Día 1. Un camino para vivir la santidad


San Luis María Grignion de Montfort propone esta devoción como:

  • "una perfecta renovación de las promesas del Santo Bautismo" (Tratado de la Verdadera Devoción, 126),

  • un camino para vivir la santidad que brota del mismo Bautismo:

168. Cualquiera, pues, que desee avanzar, sin temor a ilusiones –cosa ordinaria entre personas de oración–, por los caminos de la santidad y hallar con seguridad y perfección a Jesucristo, debe abrazar de todo corazón, con corazón generoso y de buena gana (2Mac 1,3), esta devoción a la Santísima Virgen...

Es camino fácil, a causa de la plenitud de la gracia y unción del Espíritu Santo que lo llena; nadie se cansa ni retrocede si camina por él.

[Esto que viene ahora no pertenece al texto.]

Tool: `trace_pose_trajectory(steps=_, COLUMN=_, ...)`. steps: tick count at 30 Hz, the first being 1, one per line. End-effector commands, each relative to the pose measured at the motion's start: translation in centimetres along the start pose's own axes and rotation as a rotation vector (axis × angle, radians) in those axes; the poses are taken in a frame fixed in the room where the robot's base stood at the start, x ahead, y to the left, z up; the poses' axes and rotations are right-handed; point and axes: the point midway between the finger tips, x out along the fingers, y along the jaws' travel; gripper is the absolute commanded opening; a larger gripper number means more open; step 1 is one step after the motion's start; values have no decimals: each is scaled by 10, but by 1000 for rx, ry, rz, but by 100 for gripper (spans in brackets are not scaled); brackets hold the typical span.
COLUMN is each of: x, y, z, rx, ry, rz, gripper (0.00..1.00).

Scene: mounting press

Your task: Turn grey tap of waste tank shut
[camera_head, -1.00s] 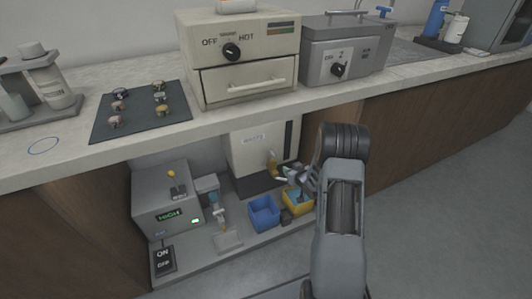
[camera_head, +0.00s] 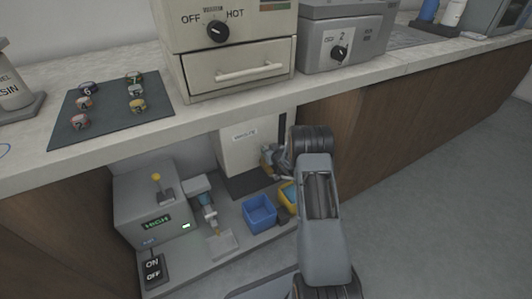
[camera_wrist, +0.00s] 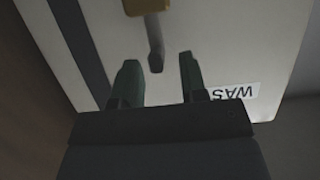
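The white waste tank (camera_head: 238,150) stands on the low shelf under the counter, its label partly readable. In the wrist view the tank's pale face (camera_wrist: 225,40) fills most of the picture, with its label upside down. A brass-coloured tap body (camera_wrist: 146,6) shows at the top edge, and the grey tap handle (camera_wrist: 155,42) hangs from it. My gripper (camera_wrist: 160,72) is open, with one finger on each side of the handle's end and a visible gap to each. In the head view my gripper (camera_head: 274,158) is at the tank's front and hides most of the tap.
A blue bin (camera_head: 260,213) and a partly hidden yellow bin (camera_head: 286,194) stand on the shelf before the tank. A grey machine (camera_head: 150,210) reading HIGH is at left, with an ON/OFF switch (camera_head: 153,270). The counter edge overhangs the shelf.

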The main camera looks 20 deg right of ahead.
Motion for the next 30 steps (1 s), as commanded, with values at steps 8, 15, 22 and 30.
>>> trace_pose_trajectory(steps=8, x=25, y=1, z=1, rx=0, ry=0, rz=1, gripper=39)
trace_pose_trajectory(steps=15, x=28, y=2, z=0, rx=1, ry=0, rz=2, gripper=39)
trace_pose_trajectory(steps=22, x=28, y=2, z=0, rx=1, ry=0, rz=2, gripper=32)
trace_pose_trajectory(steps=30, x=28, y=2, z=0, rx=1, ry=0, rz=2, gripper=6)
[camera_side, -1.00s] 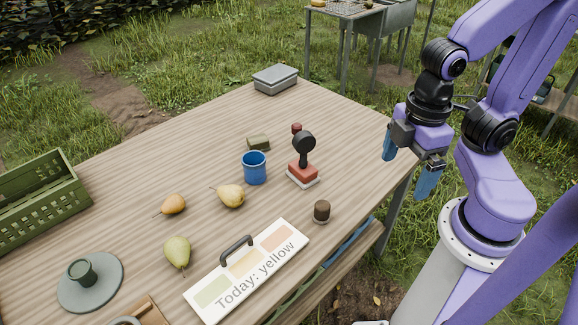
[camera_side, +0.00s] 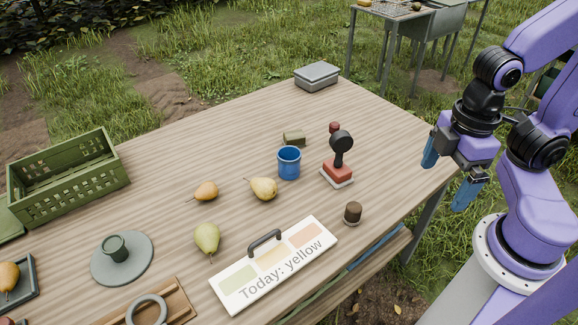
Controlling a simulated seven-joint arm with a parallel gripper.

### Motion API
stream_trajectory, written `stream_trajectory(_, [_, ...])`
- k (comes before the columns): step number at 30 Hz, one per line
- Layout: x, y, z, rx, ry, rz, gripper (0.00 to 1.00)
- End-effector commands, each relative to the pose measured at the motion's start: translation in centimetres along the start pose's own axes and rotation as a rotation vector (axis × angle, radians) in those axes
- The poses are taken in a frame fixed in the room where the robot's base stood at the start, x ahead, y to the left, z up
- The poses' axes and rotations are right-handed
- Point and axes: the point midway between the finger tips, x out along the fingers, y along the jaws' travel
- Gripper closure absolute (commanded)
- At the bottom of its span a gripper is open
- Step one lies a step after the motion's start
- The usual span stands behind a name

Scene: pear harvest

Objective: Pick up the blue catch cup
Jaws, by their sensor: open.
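The blue catch cup (camera_side: 289,163) stands upright on the wooden table, right of the middle, with its open rim up. A yellow pear (camera_side: 264,188) lies just to its lower left. My gripper (camera_side: 447,178) is at the right, over or beside the table's right edge. Its two blue fingers are spread apart with nothing between them. It is well apart from the cup, with the red-based black-knobbed device between them in the picture.
The black-knobbed device (camera_side: 338,163) stands close right of the cup. The sign (camera_side: 230,298), more pears and a green crate (camera_side: 70,185) are further left. The table's back middle is clear.

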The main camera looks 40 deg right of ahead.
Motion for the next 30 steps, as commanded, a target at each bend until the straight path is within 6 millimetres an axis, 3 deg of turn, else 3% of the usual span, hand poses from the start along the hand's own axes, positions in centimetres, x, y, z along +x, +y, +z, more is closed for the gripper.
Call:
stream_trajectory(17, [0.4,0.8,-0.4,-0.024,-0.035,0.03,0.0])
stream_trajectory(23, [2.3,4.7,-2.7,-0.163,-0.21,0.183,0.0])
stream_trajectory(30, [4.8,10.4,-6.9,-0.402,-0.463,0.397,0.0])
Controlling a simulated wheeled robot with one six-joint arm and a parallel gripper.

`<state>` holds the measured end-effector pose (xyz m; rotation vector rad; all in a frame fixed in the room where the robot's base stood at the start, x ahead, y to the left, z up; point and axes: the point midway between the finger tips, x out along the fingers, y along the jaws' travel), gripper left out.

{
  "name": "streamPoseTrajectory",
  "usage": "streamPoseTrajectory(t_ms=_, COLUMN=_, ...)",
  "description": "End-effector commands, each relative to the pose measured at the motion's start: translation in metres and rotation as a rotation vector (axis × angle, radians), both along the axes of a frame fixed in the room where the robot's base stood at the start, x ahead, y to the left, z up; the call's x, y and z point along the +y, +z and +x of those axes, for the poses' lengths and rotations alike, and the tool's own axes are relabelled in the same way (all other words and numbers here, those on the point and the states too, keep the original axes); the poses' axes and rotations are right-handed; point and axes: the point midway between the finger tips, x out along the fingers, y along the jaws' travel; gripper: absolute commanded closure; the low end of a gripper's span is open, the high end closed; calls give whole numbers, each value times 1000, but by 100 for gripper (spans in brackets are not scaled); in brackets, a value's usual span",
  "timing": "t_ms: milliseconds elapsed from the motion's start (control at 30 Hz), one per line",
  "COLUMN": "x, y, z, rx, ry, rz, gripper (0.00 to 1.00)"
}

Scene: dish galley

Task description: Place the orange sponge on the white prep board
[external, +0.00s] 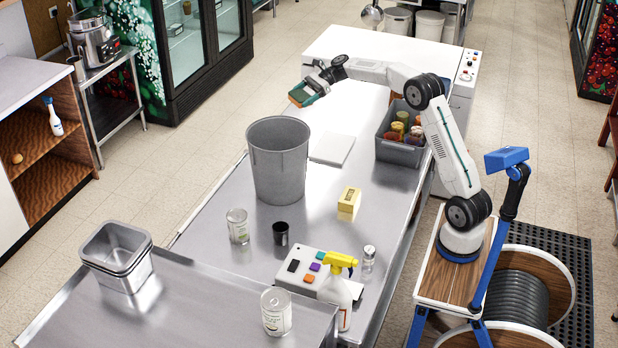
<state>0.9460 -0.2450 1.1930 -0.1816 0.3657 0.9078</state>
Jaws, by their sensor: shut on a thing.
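The orange sponge (300,95) has a green side and is held in the air at the upper middle of the external view. My gripper (314,85) is shut on it, with the arm stretched left across the counter. The white prep board (332,149) lies flat on the steel counter, below and a little right of the sponge in the picture. The board looks bare. The sponge is apart from it, but its exact height is hard to tell.
A tall grey bin (278,160) stands left of the board. A grey crate (400,152) with several jars sits to its right. Nearer are a yellow block (348,203), tins (238,226), a black cup (281,233) and a spray bottle (337,290).

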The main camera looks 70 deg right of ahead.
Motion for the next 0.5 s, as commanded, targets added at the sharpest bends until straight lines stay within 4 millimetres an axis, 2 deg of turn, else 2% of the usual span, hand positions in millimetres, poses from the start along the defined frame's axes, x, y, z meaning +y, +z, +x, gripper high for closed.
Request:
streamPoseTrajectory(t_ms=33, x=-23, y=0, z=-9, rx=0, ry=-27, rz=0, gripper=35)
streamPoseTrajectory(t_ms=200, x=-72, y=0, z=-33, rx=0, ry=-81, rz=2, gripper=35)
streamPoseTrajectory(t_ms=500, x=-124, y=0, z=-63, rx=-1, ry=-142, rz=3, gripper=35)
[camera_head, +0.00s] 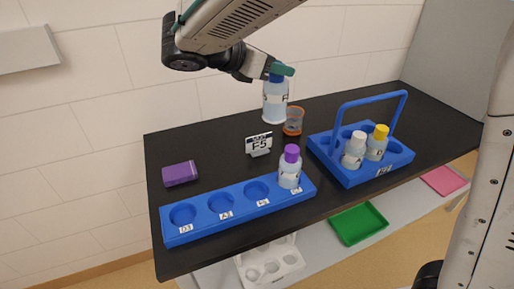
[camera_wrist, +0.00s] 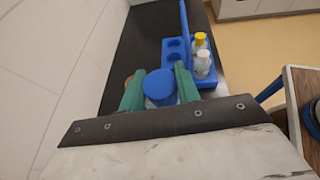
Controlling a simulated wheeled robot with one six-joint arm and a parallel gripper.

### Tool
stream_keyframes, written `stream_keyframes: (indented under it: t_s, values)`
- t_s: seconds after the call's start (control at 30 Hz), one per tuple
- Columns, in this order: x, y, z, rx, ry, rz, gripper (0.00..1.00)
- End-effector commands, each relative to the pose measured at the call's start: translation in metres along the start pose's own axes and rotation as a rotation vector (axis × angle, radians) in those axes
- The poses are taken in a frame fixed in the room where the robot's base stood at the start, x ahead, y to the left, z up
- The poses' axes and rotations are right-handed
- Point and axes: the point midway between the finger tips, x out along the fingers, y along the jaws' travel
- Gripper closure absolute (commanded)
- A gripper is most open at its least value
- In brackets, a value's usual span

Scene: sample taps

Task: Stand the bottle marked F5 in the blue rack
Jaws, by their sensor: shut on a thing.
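My gripper (camera_head: 281,70) is shut on a clear bottle (camera_head: 275,105) with a blue cap, held upright above the back of the black bench. The bottle's label is turned and only partly readable. In the wrist view the blue cap (camera_wrist: 160,87) sits between the green fingers. A long blue rack (camera_head: 240,212) lies along the front of the bench with a row of labelled round holes. Its three left holes are empty; a purple-capped bottle (camera_head: 289,172) stands in the right one. A sign reading F5 (camera_head: 258,144) stands behind the rack.
A blue carrier (camera_head: 349,178) with a tall handle stands right, holding a white-capped bottle (camera_head: 354,152) and a yellow-capped bottle (camera_head: 377,145). An orange-rimmed beaker (camera_head: 293,122) is near the held bottle. A purple box (camera_head: 180,174) lies left. Bare bench lies between box and sign.

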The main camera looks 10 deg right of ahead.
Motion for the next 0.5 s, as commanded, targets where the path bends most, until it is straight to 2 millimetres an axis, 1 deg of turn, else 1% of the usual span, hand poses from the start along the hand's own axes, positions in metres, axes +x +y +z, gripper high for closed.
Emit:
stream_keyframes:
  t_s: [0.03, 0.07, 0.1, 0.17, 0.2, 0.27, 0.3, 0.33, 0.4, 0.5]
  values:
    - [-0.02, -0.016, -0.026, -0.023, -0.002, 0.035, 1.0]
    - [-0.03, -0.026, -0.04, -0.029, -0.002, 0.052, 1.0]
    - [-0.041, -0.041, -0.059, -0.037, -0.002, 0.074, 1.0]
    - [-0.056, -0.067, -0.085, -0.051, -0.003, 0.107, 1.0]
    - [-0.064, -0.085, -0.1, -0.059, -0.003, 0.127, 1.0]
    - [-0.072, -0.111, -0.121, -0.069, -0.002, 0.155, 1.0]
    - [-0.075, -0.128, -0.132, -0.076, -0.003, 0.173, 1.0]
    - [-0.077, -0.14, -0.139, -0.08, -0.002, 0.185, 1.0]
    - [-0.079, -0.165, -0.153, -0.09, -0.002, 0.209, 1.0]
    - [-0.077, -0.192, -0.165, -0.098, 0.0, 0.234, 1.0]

Es camino corto, que en breve nos lleva a Jesucristo. Es camino perfecto, sin lodo, ni polvo, ni fealdad de pecado. Es, finalmente, camino seguro, que de manera directa y segura, sin desviarnos ni a la derecha ni a la izquierda, nos conduce a Jesucristo y a la vida eterna.

Entremos, pues, por este camino y avancemos en él, día y noche, hasta la perfecta madurez en Jesucristo.


En esta primera etapa de la Preparación se nos invita a vaciarnos de todo lo que nos aparta de Jesucristo. Para eso vamos a dejarnos conducir por el Espíritu de Dios que es Espíritu de santidad. A la luz del llamado que el Señor nos hace a ser santos como Él es Santo queremos ahuyentar las sombras de nuestra vida, romper las ataduras que no nos permiten vivir en la libertad de los hijos de Dios.

Pidamos al Espíritu Santo que disponga nuestra vida para acoger más y mejor a Jesús de la mano de María.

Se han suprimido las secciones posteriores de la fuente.